Ki Hajar Dewantara pernah berkata: “Pendidikan adalah tuntunan di dalam hidup tumbuhnya anak-anak. Maksudnya, pendidikan menuntun segala kekuatan kodrat yang ada pada anak-anak agar mereka sebagai manusia dan anggota masyarakat dapat mencapai keselamatan dan kebahagiaan setinggi-tingginya.”
Di balik kalimat sederhana itu tersimpan gagasan besar: pendidikan bukanlah paksaan, melainkan tuntunan; bukan sekadar transfer ilmu, melainkan pembebasan jiwa. Inilah hakikat merdeka secara pendidikan.
Pertama, pendidikan harus mengakui kodrat anak. Tiap anak lahir unik, dengan potensi berbeda. Tugas sekolah dan guru bukan menyeragamkan, melainkan memfasilitasi agar potensi itu tumbuh. Seorang anak mungkin tak pandai berhitung, tetapi mahir berimajinasi. Yang satu tidak cemerlang dalam sains, tapi punya jiwa kepemimpinan. Merdeka pendidikan berarti menghargai keberagaman potensi itu.
Kedua, pendidikan harus berpihak pada kemanusiaan.

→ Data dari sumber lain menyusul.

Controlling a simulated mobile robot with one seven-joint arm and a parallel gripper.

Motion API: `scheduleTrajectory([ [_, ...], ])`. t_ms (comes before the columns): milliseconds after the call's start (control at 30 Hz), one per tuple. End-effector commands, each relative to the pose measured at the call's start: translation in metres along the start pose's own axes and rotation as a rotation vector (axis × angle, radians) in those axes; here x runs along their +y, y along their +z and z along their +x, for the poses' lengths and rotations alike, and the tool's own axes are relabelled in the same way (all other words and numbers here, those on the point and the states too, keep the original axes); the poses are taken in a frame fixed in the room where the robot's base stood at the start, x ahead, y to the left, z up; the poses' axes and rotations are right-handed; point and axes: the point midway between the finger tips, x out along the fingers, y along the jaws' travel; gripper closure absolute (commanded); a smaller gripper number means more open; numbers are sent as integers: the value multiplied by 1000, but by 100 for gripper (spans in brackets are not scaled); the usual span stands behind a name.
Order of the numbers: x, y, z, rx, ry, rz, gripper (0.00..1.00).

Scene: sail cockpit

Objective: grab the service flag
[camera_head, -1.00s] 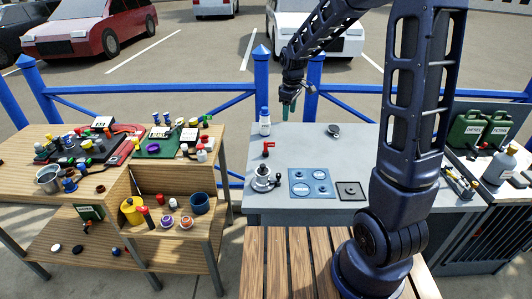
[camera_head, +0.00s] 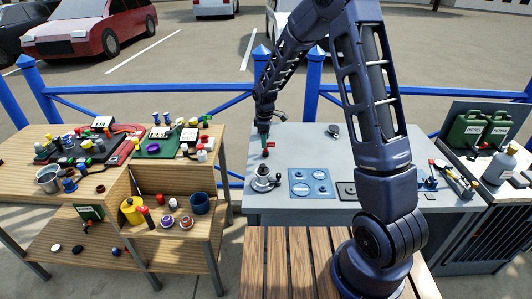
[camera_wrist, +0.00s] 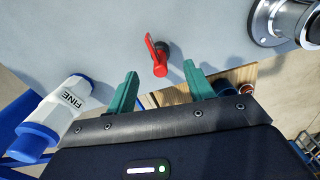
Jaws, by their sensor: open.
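A small red flag-like piece on a dark post, which I take as the service flag (camera_wrist: 158,56), stands on the grey worktop. It also shows in the head view (camera_head: 271,144), close beside the fingertips and partly covered by them. My gripper (camera_wrist: 160,88) has two green fingers spread apart with nothing between them. In the wrist view the red piece lies just beyond the gap between the fingertips. In the head view my gripper (camera_head: 265,140) points down over the worktop. I cannot tell whether the fingers touch the red piece.
A white bottle with a blue cap (camera_wrist: 62,112) is left of the fingers. A metal fitting (camera_head: 263,180) stands in front of the red piece, with a blue panel (camera_head: 311,183) right of it. A dark round piece (camera_head: 334,130) lies behind. A cluttered wooden bench (camera_head: 115,205) is at left.

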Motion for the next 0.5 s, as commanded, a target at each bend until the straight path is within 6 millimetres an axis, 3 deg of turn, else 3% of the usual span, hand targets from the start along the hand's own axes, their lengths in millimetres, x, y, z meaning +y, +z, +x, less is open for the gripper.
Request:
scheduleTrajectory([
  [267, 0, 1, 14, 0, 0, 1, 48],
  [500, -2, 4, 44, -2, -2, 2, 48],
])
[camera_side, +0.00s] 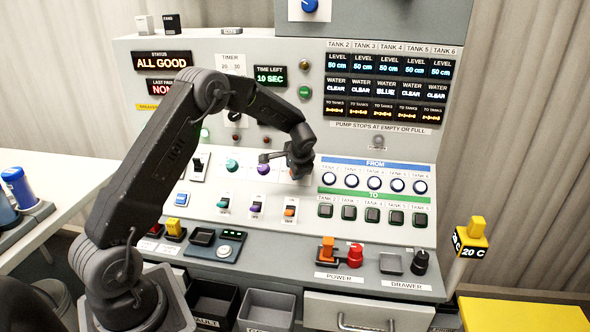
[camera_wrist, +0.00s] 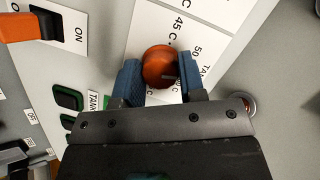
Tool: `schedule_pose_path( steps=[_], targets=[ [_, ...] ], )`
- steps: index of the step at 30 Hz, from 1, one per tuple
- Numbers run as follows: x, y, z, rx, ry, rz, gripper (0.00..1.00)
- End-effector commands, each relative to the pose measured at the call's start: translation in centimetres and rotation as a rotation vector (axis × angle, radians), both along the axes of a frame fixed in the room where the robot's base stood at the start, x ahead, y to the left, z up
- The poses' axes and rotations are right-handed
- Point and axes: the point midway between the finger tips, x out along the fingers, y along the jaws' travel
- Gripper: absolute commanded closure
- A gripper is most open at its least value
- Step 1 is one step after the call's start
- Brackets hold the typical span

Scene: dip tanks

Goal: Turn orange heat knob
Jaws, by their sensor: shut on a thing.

Ki Hajar menolak sistem kolonial yang hanya mencetak buruh, bukan manusia merdeka. Hari ini, kita pun masih sering terjebak pada jebakan angka: nilai ujian, ranking, sertifikat. Padahal yang lebih penting adalah membentuk manusia berkarakter, beretika, dan berpikir kritis.
Ketiga, pendidikan harus dekat dengan kehidupan. “Ing ngarsa sung tuladha, ing madya mangun karsa, tut wuri handayani” bukan sekadar slogan. Filosofi itu mengajarkan bahwa guru dan orang tua adalah teladan, pembangun semangat, sekaligus pendorong agar anak berani melangkah sendiri. Pendidikan yang merdeka berarti tidak menjauhkan anak dari realitas hidupnya, melainkan membekali mereka agar siap menghadapinya.
Kemerdekaan pendidikan bukanlah tujuan akhir, melainkan jalan panjang menuju manusia yang utuh: cerdas pikirannya, merdeka jiwanya, dan luhur budinya. Sebab bangsa yang berjiwa merdeka hanya lahir dari pendidikan yang memerdekakan.